*Problem to work on*:
Filter the records below and copy every line containing the word "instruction".

*Entries provided*:
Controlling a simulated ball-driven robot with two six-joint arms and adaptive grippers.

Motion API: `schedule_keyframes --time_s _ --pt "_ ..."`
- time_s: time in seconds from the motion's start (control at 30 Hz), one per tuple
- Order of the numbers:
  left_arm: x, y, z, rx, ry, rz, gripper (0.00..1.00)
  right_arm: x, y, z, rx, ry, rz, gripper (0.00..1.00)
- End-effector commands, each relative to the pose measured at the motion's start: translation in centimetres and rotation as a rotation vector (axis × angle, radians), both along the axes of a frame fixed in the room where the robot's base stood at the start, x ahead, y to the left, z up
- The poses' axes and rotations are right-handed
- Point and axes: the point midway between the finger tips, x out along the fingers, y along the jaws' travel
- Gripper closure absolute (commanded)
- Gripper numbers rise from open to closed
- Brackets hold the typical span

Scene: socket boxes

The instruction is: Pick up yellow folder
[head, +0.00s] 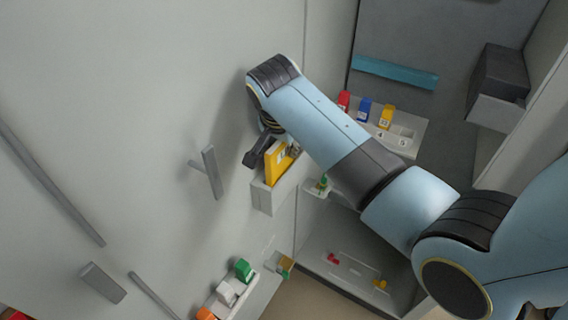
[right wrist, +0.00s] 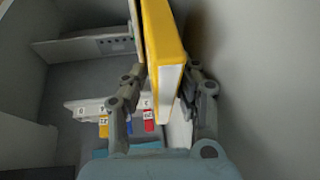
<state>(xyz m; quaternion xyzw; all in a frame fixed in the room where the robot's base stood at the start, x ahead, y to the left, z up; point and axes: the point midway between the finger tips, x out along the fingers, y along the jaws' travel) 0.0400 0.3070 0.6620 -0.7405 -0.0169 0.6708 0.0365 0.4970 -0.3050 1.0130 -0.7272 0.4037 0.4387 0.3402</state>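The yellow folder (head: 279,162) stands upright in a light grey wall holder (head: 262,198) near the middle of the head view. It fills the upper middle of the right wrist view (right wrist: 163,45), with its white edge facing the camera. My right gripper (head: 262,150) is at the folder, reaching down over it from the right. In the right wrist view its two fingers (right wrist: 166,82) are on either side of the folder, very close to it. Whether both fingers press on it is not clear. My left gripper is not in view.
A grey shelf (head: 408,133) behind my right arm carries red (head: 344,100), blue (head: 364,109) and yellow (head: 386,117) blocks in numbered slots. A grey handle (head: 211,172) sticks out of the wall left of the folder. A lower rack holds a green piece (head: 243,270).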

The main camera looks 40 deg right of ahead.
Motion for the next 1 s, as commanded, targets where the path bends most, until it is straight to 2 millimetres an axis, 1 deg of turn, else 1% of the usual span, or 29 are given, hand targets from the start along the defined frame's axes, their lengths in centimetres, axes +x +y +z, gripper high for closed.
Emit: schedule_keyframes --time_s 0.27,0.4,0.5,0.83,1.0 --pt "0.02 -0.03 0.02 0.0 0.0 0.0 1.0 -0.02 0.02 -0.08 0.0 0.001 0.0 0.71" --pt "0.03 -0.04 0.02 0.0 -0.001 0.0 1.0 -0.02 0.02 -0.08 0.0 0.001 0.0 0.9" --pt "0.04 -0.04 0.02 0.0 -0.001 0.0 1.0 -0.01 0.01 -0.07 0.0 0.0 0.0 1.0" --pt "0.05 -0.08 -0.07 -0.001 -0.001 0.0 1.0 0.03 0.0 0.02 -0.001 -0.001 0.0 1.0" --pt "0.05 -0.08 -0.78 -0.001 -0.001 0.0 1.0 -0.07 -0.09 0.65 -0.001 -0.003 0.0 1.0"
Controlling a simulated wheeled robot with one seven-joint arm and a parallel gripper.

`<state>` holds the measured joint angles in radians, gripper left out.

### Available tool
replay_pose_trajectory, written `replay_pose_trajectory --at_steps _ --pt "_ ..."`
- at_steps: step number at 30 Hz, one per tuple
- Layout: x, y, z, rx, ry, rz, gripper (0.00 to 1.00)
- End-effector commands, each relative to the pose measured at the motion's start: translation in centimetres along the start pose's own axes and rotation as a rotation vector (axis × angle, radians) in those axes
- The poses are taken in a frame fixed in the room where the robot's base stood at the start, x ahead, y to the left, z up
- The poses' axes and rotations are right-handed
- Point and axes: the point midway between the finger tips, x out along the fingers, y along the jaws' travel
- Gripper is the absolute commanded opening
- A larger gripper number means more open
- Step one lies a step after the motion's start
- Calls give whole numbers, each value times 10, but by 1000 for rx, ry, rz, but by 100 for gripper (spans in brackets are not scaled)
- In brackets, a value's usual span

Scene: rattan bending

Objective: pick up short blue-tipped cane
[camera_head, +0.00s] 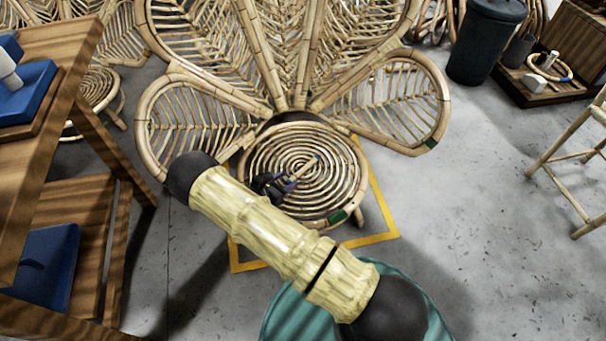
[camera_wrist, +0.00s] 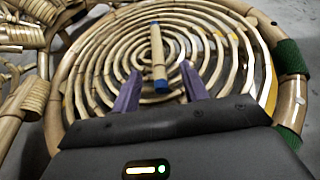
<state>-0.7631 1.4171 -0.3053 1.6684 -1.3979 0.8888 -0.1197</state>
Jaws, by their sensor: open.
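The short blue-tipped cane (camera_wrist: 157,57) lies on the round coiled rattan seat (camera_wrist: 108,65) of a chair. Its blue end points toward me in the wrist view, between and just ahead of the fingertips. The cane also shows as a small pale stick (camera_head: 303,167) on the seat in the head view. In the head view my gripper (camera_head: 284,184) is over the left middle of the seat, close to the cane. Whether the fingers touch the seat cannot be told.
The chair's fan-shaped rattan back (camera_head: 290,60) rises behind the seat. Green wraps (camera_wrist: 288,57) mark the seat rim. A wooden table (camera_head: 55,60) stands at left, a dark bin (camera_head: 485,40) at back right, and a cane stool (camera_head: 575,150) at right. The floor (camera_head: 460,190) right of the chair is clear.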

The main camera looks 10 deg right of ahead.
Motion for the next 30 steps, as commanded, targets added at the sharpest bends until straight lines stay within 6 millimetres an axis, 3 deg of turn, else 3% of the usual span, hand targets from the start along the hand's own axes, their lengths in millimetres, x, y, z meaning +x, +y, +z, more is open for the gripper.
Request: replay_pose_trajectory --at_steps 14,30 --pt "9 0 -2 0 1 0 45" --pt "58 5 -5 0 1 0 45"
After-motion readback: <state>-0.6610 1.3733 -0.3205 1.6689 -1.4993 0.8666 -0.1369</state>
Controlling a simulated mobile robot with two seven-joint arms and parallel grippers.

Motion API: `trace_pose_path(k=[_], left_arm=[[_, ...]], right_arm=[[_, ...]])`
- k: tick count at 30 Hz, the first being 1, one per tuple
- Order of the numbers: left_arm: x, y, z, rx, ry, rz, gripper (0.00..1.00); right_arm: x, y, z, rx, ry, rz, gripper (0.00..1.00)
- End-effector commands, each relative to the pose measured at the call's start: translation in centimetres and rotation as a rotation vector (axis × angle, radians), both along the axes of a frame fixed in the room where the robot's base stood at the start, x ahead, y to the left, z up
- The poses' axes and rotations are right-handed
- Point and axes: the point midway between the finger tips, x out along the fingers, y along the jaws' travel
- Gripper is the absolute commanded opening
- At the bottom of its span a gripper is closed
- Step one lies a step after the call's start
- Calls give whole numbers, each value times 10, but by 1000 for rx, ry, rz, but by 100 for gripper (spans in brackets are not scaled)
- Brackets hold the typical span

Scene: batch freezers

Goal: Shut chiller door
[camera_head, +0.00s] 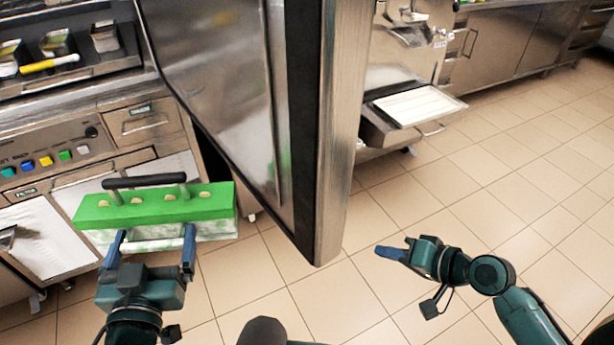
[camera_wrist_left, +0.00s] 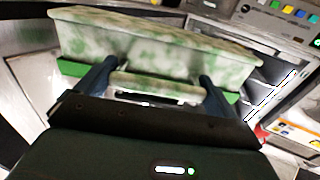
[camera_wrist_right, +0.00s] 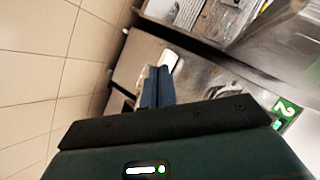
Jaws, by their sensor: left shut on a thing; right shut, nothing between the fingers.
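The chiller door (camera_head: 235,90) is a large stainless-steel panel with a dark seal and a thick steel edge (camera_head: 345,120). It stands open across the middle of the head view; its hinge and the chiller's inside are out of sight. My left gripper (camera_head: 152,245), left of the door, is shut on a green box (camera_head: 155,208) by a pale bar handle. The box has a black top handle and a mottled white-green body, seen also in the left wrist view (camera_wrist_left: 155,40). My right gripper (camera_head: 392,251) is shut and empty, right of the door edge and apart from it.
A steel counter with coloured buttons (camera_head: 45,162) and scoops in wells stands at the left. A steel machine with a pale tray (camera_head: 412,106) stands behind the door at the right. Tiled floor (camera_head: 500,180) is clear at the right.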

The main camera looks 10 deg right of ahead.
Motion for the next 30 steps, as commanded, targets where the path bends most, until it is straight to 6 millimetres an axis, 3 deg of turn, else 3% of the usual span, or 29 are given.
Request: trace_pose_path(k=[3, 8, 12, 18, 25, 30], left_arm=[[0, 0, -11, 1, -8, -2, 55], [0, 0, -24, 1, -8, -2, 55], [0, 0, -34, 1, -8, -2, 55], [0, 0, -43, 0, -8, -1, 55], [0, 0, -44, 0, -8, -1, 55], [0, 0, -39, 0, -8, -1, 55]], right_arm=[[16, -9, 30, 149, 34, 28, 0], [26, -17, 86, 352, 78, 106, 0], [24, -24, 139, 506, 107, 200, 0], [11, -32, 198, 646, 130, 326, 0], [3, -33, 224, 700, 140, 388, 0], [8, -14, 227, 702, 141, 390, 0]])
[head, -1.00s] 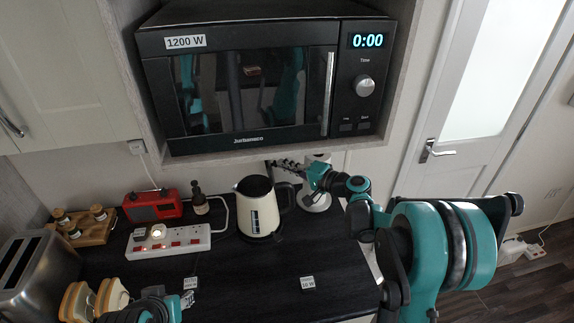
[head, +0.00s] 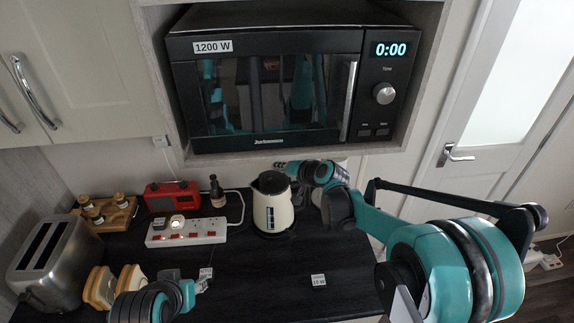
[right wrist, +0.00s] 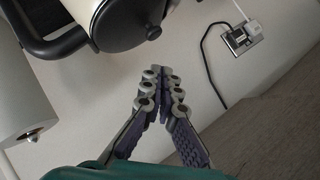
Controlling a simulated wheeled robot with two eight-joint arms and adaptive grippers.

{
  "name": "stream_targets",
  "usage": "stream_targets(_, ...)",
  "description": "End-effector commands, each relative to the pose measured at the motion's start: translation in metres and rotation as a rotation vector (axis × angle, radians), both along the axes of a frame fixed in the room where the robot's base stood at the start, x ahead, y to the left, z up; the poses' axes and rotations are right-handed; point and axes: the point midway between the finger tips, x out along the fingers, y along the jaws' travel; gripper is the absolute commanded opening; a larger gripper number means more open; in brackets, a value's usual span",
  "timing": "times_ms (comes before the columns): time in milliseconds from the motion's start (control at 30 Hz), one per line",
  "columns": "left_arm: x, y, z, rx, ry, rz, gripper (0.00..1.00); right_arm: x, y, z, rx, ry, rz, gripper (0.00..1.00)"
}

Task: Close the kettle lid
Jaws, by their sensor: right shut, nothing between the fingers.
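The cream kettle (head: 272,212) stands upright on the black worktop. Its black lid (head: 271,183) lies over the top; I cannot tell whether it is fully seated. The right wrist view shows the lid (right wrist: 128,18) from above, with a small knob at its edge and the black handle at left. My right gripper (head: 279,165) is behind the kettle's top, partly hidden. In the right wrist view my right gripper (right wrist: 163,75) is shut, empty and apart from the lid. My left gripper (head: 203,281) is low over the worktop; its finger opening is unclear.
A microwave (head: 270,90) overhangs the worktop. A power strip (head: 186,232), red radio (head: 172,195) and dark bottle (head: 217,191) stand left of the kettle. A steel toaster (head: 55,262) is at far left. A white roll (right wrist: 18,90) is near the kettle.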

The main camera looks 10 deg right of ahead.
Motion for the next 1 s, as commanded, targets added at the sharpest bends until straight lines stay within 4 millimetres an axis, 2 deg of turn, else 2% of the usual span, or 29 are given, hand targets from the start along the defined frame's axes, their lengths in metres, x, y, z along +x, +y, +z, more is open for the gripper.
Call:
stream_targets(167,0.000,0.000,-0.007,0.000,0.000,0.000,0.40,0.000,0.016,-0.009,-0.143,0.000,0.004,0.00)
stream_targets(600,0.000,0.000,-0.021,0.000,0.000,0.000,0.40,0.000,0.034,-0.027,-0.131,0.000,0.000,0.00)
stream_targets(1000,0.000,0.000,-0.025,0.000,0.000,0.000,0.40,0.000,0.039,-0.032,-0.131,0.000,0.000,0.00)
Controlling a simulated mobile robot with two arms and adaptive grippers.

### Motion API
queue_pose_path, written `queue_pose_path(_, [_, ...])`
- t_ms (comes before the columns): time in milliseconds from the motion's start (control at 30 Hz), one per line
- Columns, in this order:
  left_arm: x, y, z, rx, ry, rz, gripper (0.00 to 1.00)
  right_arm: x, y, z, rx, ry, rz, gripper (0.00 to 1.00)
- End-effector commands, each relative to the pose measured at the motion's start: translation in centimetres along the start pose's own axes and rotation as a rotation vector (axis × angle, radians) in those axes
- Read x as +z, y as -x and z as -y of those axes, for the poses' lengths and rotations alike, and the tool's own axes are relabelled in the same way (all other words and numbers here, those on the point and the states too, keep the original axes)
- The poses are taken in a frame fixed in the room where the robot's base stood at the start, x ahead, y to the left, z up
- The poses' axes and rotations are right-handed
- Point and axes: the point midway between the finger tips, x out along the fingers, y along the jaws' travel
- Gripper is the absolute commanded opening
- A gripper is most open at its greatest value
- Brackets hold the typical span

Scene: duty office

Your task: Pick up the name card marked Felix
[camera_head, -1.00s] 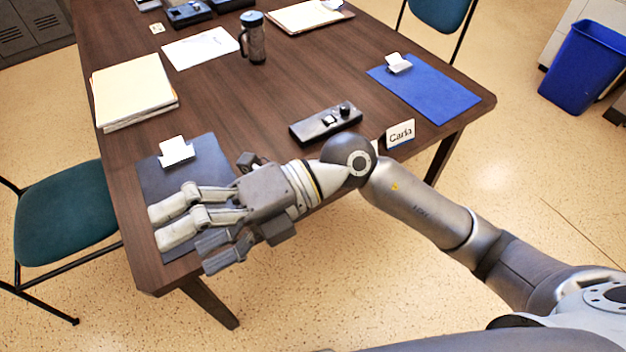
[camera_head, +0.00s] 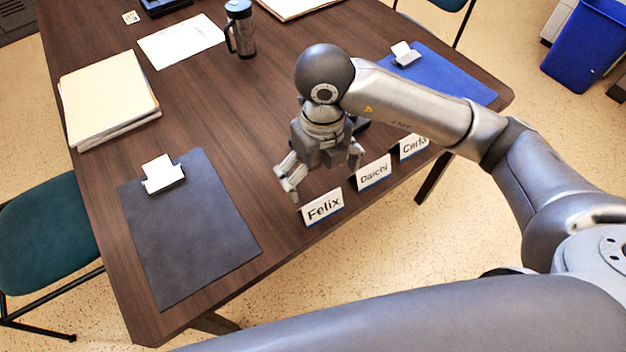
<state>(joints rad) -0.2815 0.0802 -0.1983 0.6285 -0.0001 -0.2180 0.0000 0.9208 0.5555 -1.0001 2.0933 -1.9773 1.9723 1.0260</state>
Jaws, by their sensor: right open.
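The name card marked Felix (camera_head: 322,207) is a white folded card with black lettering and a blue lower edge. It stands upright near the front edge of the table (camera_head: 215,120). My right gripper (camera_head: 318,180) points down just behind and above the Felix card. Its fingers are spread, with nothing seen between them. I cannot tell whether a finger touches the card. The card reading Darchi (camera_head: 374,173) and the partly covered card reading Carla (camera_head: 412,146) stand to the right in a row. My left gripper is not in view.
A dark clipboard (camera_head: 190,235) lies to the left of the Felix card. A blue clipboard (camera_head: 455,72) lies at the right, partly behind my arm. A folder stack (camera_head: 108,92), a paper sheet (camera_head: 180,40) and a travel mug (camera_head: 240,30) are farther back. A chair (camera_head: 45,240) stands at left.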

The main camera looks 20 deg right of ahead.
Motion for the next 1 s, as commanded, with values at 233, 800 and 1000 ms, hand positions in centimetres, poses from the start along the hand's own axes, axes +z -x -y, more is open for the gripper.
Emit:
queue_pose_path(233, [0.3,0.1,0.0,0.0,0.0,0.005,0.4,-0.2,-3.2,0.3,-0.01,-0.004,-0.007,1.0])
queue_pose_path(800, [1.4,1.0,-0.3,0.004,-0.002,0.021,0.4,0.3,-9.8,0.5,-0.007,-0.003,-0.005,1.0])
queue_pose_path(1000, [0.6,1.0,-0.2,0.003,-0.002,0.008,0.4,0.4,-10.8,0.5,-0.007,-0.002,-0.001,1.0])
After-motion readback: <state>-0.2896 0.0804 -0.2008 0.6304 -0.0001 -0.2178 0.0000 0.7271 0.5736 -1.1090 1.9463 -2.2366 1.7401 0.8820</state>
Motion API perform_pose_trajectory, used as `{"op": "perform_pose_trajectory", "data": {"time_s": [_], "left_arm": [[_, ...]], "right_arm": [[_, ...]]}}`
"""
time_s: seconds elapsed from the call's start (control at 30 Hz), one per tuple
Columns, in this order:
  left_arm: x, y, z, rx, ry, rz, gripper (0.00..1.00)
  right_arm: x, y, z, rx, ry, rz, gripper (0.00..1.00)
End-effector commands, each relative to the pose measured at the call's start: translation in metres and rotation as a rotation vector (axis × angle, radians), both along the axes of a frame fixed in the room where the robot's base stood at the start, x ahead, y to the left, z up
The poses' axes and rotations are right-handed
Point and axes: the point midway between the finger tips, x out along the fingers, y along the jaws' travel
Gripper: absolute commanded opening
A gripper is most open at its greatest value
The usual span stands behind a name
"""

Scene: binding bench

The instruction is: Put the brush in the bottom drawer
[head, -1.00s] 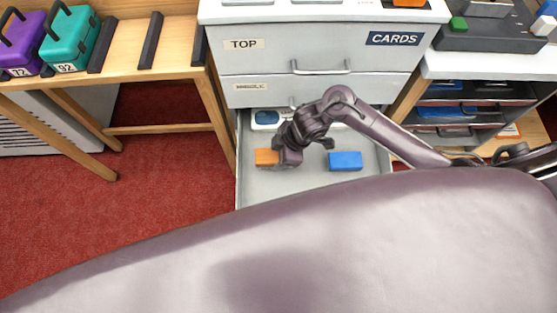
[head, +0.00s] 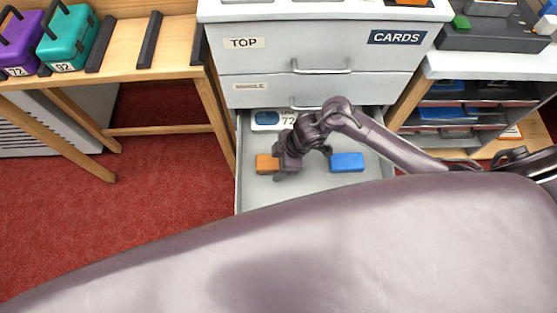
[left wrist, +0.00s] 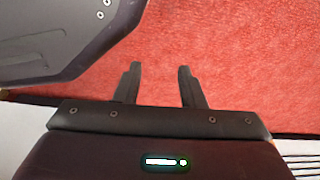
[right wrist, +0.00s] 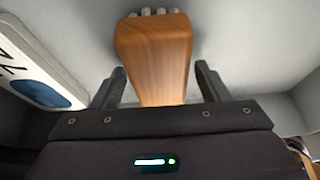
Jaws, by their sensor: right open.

*Output for this exercise*:
The instruction is: Pick up yellow folder
The instruction is: Put the brush in the bottom drawer

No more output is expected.